4. The red salsa out here makes you crap even more.

5. Women are not enchanted by a Southern accent. One gets looks of Beverly Hillbilly distain any time uses the come on line: "Hey baby, how would you like to have a sexual experience so intense it could conceivably change your political views...."

6. Dana Delaney's phone number is not listed.

7. Do not pause at a traffic light changing to green. Forget the Nashville, “wait half a second at a newly changed green light to make sure no on runs the opposite red light” rule. At the light change gun it. Anything else is seen as a sign of weakness and these savages will surely kill you.

8. Bubba Ho-tep kicks ass... (Author’s note: At the time, the Bruce Campbell epic Bubba Ho-tep was only being shown in select cities across the country. I make it a rule never to go to movies while out of town, but this one I could not resist. I was the first geek on my block to see it.)

9. Striking union workers don't like it when the public taunts them with, I've got a job and you don't.

10. Every male from the ages of 12 to 24 are exactly like Bill and Ted. Except the few Hispanics who want to be Lou Diamond Phillips and know every line to all the crappy movies he's been in.

11. Your shoes will get stuck in the La Brae tar pits.

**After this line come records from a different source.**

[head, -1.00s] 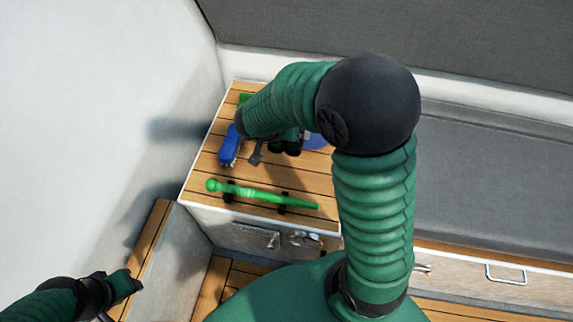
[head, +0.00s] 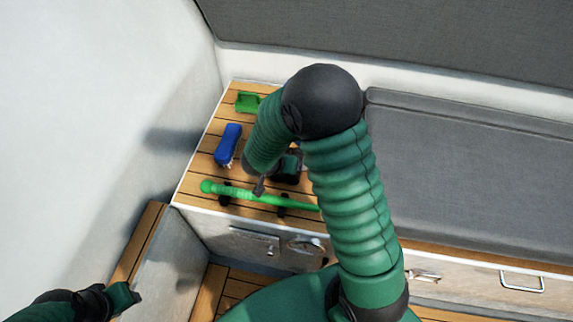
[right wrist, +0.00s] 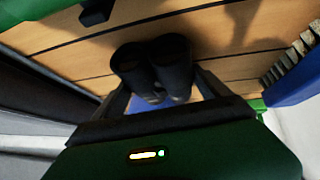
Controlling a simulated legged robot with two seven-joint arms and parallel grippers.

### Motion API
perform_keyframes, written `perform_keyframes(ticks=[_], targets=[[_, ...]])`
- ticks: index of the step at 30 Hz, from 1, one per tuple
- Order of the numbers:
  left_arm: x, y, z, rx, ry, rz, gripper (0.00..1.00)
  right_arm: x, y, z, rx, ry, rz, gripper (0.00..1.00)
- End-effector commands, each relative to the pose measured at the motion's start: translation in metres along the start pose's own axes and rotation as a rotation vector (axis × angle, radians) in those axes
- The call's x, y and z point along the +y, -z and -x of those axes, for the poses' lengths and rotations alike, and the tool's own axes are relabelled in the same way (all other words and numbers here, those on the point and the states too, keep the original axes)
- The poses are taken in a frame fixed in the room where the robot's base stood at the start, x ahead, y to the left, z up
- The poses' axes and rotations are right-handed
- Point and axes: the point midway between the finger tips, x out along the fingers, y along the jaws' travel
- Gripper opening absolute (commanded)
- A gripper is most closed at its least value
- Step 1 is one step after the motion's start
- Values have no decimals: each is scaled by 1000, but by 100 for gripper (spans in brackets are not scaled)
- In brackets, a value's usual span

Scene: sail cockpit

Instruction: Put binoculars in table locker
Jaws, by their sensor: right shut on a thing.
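The binoculars (right wrist: 152,68) are dark and sit between the two fingers of my right gripper (right wrist: 160,90) in the right wrist view. The gripper is shut on them, over the slatted wooden table top (head: 208,165). In the head view my forearm covers much of this, and the dark binoculars (head: 287,168) show only partly. I cannot tell how high they are above the slats. The table locker's pale front (head: 225,232) has metal fittings below the top. My left gripper (head: 130,296) is at the lower left, far from the table; its jaws are unclear.
A green handle-like bar (head: 250,195) lies along the table's front edge on dark supports. A blue brush (head: 228,143) lies on the left, and a small green tray (head: 247,102) is at the back. A grey bench cushion (head: 450,170) is to the right.

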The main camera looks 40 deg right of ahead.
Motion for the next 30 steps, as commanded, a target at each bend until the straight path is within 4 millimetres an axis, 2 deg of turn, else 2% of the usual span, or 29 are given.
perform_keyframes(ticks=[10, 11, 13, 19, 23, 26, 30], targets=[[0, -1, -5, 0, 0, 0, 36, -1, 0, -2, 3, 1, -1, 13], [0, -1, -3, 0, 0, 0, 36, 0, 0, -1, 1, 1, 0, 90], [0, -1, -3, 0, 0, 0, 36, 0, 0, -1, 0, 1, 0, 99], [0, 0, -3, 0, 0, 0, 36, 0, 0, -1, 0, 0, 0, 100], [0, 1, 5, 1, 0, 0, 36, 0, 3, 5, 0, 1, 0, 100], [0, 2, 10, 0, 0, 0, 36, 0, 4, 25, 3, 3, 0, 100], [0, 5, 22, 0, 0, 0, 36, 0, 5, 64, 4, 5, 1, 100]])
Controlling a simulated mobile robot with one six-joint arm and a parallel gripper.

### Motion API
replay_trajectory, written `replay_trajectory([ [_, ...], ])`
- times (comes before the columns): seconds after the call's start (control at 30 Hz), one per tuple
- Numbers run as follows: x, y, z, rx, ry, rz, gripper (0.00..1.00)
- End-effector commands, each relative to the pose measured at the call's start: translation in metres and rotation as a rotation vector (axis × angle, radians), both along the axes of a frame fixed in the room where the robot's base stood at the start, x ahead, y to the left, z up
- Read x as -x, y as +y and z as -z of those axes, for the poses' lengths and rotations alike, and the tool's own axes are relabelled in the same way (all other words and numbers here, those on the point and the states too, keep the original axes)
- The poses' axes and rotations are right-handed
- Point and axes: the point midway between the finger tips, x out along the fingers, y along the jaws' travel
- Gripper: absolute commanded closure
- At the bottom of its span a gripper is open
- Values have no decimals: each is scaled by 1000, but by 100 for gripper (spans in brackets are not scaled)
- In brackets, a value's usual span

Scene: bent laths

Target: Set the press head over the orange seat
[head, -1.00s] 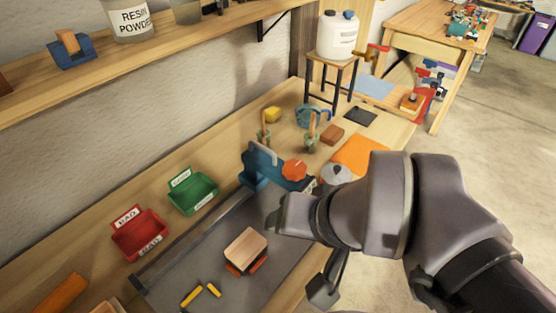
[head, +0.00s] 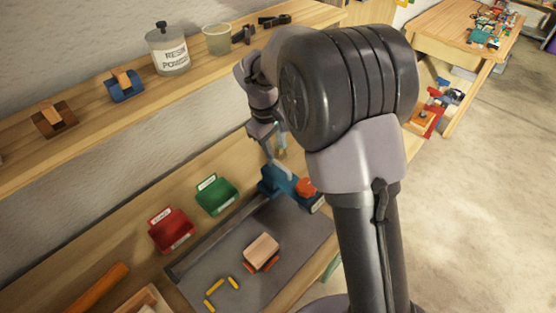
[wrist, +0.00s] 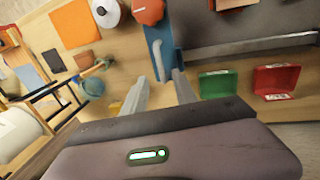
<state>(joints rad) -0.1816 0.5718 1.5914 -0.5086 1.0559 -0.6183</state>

12. Never try to visit Mann's Chinese theater on the opening night of remake of the Texas Chainsaw Massacre.

13. That enchanting scent of the ocean that the Old Spice commercials portray is a sham. The only thing you can smell on the beach is rotting fish and surfer’s butt cracks.

14. I am happy to report that all the women out here are not all Goddesses that sing a siren’s song. I’ve seen quite a few that would be at home in a Fayettville trailer park.

15. Honest to God, I saw someone lay a rose on the sidewalk in front of the Viper Room. I really hope this was someone that was trying to get a gig at the club, rather than paying homage to River Phoenix.

I'm going to be out for another 2 weeks... I've got a room and a rental car all to myself.... Anyone who wants to can get on Priceline and come on out. Dad said he found a round trip ticket on line some where for less than $300. It’s all swimming pools and movie stars out here.